== Exercise ==
In the following material, identify every line holding the string "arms" and return it.

********

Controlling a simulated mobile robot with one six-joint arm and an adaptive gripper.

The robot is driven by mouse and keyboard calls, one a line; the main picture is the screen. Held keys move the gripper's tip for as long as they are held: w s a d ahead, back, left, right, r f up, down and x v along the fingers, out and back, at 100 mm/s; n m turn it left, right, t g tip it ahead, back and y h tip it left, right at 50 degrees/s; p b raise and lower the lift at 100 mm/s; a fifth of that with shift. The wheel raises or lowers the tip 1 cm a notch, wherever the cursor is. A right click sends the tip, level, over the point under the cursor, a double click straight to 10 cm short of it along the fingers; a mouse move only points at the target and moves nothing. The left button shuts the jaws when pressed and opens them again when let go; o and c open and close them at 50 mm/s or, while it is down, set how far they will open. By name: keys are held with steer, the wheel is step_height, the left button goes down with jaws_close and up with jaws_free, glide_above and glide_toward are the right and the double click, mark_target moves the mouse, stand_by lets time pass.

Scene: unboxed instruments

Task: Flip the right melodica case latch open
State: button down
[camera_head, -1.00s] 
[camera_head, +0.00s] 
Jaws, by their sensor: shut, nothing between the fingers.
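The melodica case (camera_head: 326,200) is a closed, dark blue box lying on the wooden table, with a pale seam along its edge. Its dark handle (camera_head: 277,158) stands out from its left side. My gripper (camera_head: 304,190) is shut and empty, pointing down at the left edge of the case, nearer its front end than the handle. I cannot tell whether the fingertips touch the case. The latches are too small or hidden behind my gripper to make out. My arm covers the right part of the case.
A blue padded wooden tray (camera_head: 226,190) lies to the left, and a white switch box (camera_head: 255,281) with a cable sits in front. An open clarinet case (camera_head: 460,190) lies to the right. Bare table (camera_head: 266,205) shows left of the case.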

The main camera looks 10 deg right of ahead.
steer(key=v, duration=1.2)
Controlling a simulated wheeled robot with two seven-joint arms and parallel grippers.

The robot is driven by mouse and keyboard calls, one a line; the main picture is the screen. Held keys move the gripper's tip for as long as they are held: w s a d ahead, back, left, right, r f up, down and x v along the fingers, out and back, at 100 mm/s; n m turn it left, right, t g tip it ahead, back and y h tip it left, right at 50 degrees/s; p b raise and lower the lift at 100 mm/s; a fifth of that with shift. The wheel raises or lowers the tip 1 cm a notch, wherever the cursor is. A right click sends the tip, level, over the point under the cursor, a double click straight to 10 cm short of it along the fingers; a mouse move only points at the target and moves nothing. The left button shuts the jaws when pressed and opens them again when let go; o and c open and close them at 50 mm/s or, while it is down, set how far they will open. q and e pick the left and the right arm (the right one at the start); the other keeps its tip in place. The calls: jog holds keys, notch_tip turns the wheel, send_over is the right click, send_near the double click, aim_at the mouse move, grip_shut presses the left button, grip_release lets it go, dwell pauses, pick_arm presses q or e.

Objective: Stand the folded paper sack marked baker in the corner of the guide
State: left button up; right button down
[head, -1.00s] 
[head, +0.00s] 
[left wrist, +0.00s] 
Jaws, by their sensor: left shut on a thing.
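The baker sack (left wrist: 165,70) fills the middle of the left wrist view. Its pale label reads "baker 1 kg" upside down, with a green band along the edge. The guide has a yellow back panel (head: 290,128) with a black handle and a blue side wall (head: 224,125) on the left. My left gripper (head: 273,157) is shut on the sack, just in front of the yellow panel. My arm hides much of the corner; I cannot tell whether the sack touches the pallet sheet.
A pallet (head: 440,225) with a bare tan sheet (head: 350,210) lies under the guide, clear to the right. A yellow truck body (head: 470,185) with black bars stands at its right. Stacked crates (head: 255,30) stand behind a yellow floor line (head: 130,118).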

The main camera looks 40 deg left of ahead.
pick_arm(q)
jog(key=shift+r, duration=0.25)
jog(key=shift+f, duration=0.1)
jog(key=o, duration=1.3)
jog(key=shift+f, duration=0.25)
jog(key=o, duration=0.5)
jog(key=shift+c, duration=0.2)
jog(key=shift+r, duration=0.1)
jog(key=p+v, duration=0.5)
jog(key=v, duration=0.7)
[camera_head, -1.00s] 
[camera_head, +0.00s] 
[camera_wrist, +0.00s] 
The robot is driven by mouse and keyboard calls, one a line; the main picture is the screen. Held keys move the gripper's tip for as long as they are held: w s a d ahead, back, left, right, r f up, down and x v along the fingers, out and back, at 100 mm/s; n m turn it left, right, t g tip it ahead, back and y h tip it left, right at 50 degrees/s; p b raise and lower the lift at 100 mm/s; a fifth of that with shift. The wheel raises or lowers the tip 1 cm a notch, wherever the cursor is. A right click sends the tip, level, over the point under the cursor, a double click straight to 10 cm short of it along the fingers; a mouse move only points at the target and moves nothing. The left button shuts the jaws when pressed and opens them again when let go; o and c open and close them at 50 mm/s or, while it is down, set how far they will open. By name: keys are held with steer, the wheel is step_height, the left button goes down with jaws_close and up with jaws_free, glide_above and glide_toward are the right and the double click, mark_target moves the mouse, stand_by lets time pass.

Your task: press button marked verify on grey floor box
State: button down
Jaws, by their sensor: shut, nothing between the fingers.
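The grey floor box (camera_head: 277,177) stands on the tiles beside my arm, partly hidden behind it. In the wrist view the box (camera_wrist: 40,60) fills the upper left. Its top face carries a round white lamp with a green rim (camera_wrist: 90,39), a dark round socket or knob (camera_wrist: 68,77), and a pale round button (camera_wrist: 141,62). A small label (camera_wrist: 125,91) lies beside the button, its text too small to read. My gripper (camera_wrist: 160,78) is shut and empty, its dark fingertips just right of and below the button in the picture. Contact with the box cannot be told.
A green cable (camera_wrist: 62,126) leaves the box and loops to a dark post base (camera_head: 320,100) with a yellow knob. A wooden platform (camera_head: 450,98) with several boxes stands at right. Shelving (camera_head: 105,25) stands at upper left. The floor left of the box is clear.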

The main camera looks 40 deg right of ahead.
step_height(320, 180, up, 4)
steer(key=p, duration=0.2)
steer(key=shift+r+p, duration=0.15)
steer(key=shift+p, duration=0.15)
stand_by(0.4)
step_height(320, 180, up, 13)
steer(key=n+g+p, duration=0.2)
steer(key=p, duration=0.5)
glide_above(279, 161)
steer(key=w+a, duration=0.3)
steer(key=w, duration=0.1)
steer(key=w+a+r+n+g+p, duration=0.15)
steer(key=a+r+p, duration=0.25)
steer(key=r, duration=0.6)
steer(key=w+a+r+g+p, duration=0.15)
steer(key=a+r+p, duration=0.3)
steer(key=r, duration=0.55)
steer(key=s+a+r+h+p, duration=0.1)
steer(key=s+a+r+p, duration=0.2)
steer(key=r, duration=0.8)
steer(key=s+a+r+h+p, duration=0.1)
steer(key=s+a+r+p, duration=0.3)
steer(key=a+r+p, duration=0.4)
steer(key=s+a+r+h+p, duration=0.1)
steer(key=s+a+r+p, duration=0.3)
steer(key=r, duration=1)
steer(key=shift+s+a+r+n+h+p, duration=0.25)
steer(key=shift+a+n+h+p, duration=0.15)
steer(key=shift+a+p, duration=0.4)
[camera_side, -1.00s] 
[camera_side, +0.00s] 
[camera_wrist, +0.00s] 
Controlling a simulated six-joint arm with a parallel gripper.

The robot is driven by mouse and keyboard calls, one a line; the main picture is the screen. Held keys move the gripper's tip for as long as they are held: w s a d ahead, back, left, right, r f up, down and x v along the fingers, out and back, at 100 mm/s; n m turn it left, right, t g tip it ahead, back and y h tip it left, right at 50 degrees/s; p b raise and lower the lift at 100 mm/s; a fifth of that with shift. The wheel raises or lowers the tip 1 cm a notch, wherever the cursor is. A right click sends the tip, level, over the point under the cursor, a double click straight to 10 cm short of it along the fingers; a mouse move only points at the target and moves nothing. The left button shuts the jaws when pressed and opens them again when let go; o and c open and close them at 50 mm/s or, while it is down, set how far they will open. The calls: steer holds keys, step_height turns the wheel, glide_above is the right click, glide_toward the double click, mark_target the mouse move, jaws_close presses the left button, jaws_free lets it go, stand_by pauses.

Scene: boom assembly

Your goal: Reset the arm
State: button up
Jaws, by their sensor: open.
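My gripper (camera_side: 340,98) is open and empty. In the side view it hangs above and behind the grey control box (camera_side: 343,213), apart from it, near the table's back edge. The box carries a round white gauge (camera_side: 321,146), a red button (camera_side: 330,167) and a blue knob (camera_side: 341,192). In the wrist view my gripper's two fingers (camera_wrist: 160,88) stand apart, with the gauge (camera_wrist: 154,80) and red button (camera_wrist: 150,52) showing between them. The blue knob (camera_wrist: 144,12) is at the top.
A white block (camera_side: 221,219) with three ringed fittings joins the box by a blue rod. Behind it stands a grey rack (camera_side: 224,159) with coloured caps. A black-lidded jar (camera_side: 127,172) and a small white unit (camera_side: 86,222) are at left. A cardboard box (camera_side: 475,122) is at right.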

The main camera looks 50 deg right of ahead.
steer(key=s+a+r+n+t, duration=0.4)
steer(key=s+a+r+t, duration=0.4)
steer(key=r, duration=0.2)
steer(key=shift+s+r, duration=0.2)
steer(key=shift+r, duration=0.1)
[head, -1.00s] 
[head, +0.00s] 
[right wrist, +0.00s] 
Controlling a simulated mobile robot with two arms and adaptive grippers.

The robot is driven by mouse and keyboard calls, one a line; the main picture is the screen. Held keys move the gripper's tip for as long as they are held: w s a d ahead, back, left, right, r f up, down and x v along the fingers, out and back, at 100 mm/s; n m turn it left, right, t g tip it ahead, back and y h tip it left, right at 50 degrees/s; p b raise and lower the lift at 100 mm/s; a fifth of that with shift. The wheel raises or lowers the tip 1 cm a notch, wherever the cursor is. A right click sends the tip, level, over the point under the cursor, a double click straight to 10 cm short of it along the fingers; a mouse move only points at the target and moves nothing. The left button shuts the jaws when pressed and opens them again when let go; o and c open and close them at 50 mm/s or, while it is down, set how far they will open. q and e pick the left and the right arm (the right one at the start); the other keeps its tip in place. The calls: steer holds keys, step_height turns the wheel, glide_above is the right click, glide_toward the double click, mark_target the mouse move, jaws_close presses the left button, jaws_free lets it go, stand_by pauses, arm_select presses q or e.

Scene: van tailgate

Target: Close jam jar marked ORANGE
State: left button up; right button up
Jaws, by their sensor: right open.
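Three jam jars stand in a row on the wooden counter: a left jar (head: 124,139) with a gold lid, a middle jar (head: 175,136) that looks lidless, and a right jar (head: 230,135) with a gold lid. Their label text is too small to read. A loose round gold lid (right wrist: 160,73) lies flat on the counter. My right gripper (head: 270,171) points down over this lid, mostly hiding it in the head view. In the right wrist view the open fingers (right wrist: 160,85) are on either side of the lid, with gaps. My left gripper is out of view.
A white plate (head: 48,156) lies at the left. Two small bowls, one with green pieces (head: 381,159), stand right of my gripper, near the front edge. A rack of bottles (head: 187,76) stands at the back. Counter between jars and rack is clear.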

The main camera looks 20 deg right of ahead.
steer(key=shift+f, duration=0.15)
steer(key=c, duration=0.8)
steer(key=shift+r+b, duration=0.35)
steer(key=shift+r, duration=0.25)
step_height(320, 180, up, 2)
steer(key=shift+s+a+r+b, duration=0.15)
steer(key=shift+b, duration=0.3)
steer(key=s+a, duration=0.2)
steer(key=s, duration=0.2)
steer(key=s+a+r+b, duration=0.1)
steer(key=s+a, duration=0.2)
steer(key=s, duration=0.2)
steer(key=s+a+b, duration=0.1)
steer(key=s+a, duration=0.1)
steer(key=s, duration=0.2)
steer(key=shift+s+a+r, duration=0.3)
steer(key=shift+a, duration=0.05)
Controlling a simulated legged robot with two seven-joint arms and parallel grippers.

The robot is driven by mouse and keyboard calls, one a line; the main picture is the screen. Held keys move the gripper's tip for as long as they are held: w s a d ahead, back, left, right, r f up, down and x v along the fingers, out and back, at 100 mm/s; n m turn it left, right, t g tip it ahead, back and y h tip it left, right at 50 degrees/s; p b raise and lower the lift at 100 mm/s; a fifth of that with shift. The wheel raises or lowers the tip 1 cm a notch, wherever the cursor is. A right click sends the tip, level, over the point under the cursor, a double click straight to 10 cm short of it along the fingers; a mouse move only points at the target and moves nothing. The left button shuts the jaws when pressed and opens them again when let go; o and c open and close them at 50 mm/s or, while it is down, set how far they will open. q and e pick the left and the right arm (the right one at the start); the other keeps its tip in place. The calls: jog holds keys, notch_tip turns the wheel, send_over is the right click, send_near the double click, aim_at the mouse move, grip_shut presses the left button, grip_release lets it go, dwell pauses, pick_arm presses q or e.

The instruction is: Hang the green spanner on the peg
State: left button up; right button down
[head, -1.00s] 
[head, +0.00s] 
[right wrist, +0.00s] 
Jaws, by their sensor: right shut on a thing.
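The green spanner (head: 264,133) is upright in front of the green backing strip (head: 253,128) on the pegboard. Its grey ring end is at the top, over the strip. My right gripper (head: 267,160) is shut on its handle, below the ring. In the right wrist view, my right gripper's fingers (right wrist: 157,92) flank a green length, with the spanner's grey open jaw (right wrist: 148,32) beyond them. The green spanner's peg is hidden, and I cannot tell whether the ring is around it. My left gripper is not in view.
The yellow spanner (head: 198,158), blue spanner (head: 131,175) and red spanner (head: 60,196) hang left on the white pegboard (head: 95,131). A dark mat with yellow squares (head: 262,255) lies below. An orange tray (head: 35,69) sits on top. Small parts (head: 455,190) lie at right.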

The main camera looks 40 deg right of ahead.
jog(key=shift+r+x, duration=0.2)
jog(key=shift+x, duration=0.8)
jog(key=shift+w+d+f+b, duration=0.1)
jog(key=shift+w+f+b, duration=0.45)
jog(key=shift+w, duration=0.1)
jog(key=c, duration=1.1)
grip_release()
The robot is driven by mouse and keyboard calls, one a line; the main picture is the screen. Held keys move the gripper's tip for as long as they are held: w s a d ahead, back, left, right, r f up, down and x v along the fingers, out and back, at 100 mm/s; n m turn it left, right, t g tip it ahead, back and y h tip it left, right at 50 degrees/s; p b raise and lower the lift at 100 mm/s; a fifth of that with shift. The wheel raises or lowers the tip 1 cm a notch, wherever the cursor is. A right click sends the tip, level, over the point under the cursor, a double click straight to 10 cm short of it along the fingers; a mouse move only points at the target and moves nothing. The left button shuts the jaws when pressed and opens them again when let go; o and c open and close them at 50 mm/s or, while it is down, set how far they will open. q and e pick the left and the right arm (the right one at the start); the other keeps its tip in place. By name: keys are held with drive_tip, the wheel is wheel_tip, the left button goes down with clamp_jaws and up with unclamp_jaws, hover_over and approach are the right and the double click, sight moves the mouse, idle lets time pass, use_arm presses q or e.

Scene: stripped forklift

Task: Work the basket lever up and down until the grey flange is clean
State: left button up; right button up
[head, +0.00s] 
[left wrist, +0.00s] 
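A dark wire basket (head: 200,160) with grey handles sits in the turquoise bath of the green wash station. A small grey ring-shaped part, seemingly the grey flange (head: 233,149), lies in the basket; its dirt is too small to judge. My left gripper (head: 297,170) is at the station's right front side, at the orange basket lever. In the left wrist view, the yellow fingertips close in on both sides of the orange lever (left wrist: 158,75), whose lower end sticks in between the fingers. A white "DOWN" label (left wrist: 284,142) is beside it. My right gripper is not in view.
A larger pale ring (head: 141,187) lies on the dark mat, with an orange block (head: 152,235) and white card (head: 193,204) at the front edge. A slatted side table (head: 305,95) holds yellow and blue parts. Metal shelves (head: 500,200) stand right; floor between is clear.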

********

== Final answer ==
Controlling a simulated wheeled robot with two seven-joint arms and parallel grippers.
Controlling a simulated mobile robot with two arms and adaptive grippers.
Controlling a simulated legged robot with two seven-joint arms and parallel grippers.

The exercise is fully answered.